**Challenge**. Copy the data that follows, character for character, minus the pictures.

* * *

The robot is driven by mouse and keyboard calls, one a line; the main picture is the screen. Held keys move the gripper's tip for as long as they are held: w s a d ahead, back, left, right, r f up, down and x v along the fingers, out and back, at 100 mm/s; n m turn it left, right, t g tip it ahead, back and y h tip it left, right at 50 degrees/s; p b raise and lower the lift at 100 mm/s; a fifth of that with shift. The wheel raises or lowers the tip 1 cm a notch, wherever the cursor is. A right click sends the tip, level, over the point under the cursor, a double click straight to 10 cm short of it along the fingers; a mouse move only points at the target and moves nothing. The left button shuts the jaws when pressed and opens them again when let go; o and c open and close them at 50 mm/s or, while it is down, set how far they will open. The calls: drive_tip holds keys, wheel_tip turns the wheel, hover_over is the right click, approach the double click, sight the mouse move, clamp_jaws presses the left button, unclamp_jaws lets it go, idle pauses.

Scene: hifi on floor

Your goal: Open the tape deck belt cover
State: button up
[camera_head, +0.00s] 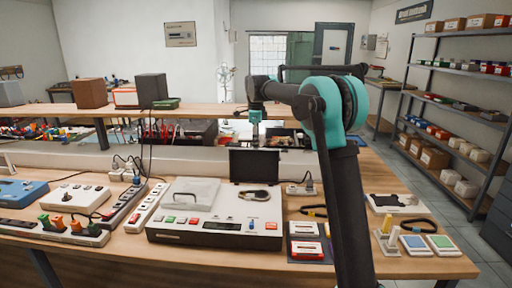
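The tape deck (215,229) is a low pale unit with a dark front panel, lying on the near workbench. A closed light-grey lid (188,192) covers its left part. A black panel (254,165) stands upright at its back right. A dark looped belt-like part (255,195) lies in front of that panel on the deck. I cannot tell for certain which of the two is the belt cover. My gripper (255,138) points down above and behind the black panel, apart from the deck as far as I can see. Its fingers are too small and partly hidden to read.
Power strips (122,207) crowd the bench left of the deck. Red-and-white cassettes (306,240) lie right of it, with a black belt (320,212) behind. Colored pads (416,245) are at the right edge. A raised shelf (130,109) runs along the back left.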

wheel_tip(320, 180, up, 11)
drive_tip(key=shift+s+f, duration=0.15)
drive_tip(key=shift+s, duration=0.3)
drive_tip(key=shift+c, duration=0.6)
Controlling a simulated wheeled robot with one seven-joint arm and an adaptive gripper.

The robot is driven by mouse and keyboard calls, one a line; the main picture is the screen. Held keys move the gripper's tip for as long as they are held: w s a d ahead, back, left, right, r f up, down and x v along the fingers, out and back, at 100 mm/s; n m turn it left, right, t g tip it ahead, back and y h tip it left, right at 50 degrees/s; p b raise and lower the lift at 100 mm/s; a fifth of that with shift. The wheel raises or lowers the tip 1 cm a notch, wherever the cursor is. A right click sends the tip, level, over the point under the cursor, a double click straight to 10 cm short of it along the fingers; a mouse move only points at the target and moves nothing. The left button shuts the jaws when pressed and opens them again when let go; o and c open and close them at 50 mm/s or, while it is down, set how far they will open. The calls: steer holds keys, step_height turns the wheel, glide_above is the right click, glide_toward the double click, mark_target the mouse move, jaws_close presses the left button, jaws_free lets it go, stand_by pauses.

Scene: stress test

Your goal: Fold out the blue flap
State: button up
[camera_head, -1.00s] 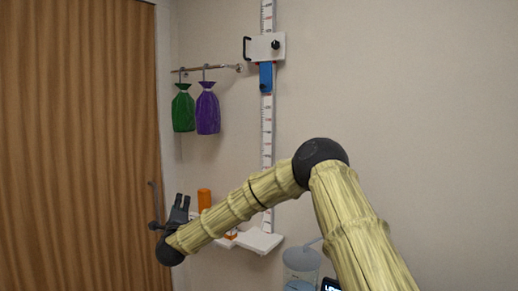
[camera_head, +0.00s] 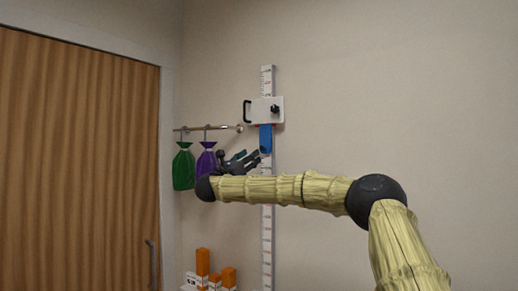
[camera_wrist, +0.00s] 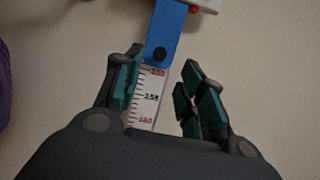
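My gripper (camera_head: 248,160) is just left of and below the flap in the head view. Its fingers (camera_wrist: 160,88) are apart with the scale showing between them, and nothing is held. I cannot tell whether a finger touches the flap.
A green bag (camera_head: 183,168) and a purple bag (camera_head: 206,161) hang from a rail (camera_head: 208,128) close to my gripper's left. A wooden door (camera_head: 80,170) stands at left. Orange-and-white boxes (camera_head: 203,264) are below. The wall right of the scale is clear.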

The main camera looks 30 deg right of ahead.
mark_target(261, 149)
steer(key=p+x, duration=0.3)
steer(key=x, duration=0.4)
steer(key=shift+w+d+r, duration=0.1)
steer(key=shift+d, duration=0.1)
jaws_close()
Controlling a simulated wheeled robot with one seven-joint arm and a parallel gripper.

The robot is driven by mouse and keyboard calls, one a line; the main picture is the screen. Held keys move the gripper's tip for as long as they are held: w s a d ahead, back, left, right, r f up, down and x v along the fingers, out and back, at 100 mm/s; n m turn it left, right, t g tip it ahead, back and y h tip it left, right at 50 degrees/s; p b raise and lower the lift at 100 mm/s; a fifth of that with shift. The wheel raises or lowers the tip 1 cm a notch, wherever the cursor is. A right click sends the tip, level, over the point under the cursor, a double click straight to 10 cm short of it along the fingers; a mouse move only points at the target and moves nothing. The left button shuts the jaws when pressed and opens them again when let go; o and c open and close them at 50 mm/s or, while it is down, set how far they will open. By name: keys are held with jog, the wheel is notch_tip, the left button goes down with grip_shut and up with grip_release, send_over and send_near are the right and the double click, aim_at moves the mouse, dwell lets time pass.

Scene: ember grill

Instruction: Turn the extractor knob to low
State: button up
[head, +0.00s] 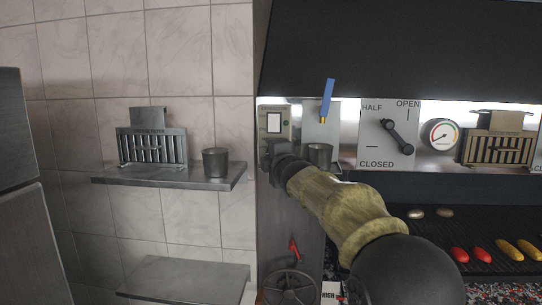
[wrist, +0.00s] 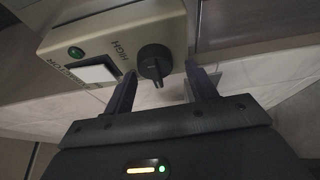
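The extractor panel (head: 273,124) is a beige box on the wall left of the damper plate. In the head view my gripper hides the knob. My gripper (wrist: 161,76) is open, its fingers on either side of the knob near its front. I cannot tell whether they touch it.
A damper lever plate (head: 389,134) marked HALF, OPEN and CLOSED and a gauge (head: 442,134) are to the right. A shelf (head: 195,179) holds another cup (head: 215,162) at left.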

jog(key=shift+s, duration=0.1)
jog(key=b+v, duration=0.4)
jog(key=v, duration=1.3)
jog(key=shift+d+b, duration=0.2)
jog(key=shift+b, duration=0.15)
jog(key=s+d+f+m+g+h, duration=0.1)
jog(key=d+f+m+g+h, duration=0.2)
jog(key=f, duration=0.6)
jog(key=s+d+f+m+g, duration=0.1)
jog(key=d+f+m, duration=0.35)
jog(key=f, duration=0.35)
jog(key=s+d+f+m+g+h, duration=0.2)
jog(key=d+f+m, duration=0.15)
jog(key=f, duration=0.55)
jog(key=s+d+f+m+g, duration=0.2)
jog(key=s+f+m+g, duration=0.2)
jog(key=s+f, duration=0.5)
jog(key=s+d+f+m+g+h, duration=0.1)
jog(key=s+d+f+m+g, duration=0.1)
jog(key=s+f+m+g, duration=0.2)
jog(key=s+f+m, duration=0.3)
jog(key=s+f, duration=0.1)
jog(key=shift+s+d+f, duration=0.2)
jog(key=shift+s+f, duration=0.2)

* * *

**Task solution**.
The robot is driven by mouse and keyboard calls, one a line; the main picture is the screen. Held keys move the gripper's tip for as long as they are held: w s a d ahead, back, left, right, r f up, down and x v along the fingers, out and back, at 100 mm/s; n m turn it left, right, t g tip it ahead, back and y h tip it left, right at 50 degrees/s; p b raise and lower the lift at 100 mm/s; a fifth of that with shift. The wheel raises or lowers the tip 1 cm a notch, wherever the cursor is. A right click sends the tip, level, over the point under the cursor, a double click straight to 10 cm short of it along the fingers; a mouse move only points at the target and moves nothing. The left button shuts the jaws when pressed and opens them again when let go; o and c open and close them at 50 mm/s or, while it is down, set how far they will open. The calls: drive_tip holds keys, wheel_tip turns the wheel, hover_over is the right click, approach the double click, sight the mouse move, clamp_jaws presses the left button, unclamp_jaws lets it go, idle pauses.

Scene: hifi on floor

Your goal: Open the tape deck belt cover
State: button up
[camera_head, +0.00s] 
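The tape deck (215,229) is a low pale unit with a dark front panel, lying on the near workbench. A closed light-grey lid (188,192) covers its left part. A black panel (254,165) stands upright at its back right. A dark looped belt-like part (255,195) lies in front of that panel on the deck. I cannot tell for certain which of the two is the belt cover. My gripper (255,138) points down above and behind the black panel, apart from the deck as far as I can see. Its fingers are too small and partly hidden to read.
Power strips (122,207) crowd the bench left of the deck. Red-and-white cassettes (306,240) lie right of it, with a black belt (320,212) behind. Colored pads (416,245) are at the right edge. A raised shelf (130,109) runs along the back left.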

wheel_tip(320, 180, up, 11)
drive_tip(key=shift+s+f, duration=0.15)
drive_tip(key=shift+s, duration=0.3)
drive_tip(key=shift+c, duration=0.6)
Controlling a simulated wheeled robot with one seven-joint arm and an adaptive gripper.

The robot is driven by mouse and keyboard calls, one a line; the main picture is the screen. Held keys move the gripper's tip for as long as they are held: w s a d ahead, back, left, right, r f up, down and x v along the fingers, out and back, at 100 mm/s; n m turn it left, right, t g tip it ahead, back and y h tip it left, right at 50 degrees/s; p b raise and lower the lift at 100 mm/s; a fifth of that with shift. The wheel raises or lowers the tip 1 cm a notch, wherever the cursor is. A right click sends the tip, level, over the point under the cursor, a double click straight to 10 cm short of it along the fingers; a mouse move only points at the target and moves nothing. The left button shuts the jaws when pressed and opens them again when let go; o and c open and close them at 50 mm/s or, while it is down, set how far they will open. The calls: steer holds keys, step_height turns the wheel, glide_above is the right click, glide_toward the double click, mark_target the mouse move, jaws_close presses the left button, jaws_free lets it go, stand_by pauses.

Scene: stress test

Your goal: Fold out the blue flap
State: button up
[camera_head, -1.00s] 
[camera_head, +0.00s] 
[camera_wrist, +0.00s] 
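My gripper (camera_head: 248,160) is just left of and below the flap in the head view. Its fingers (camera_wrist: 160,88) are apart with the scale showing between them, and nothing is held. I cannot tell whether a finger touches the flap.
A green bag (camera_head: 183,168) and a purple bag (camera_head: 206,161) hang from a rail (camera_head: 208,128) close to my gripper's left. A wooden door (camera_head: 80,170) stands at left. Orange-and-white boxes (camera_head: 203,264) are below. The wall right of the scale is clear.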

The main camera looks 30 deg right of ahead.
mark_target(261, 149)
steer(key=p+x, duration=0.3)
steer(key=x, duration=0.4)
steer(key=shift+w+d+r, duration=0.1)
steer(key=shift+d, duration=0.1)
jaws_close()
Controlling a simulated wheeled robot with one seven-joint arm and a parallel gripper.

The robot is driven by mouse and keyboard calls, one a line; the main picture is the screen. Held keys move the gripper's tip for as long as they are held: w s a d ahead, back, left, right, r f up, down and x v along the fingers, out and back, at 100 mm/s; n m turn it left, right, t g tip it ahead, back and y h tip it left, right at 50 degrees/s; p b raise and lower the lift at 100 mm/s; a fifth of that with shift. The wheel raises or lowers the tip 1 cm a notch, wherever the cursor is. A right click sends the tip, level, over the point under the cursor, a double click straight to 10 cm short of it along the fingers; a mouse move only points at the target and moves nothing. The left button shuts the jaws when pressed and opens them again when let go; o and c open and close them at 50 mm/s or, while it is down, set how far they will open. By name: keys are held with jog, the wheel is notch_tip, the left button goes down with grip_shut and up with grip_release, send_over and send_near are the right and the double click, aim_at moves the mouse, dwell lets time pass.

Scene: ember grill

Instruction: Turn the extractor knob to low
State: button up
[head, +0.00s] 
[wrist, +0.00s] 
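The extractor panel (head: 273,124) is a beige box on the wall left of the damper plate. In the head view my gripper hides the knob. My gripper (wrist: 161,76) is open, its fingers on either side of the knob near its front. I cannot tell whether they touch it.
A damper lever plate (head: 389,134) marked HALF, OPEN and CLOSED and a gauge (head: 442,134) are to the right. A shelf (head: 195,179) holds another cup (head: 215,162) at left.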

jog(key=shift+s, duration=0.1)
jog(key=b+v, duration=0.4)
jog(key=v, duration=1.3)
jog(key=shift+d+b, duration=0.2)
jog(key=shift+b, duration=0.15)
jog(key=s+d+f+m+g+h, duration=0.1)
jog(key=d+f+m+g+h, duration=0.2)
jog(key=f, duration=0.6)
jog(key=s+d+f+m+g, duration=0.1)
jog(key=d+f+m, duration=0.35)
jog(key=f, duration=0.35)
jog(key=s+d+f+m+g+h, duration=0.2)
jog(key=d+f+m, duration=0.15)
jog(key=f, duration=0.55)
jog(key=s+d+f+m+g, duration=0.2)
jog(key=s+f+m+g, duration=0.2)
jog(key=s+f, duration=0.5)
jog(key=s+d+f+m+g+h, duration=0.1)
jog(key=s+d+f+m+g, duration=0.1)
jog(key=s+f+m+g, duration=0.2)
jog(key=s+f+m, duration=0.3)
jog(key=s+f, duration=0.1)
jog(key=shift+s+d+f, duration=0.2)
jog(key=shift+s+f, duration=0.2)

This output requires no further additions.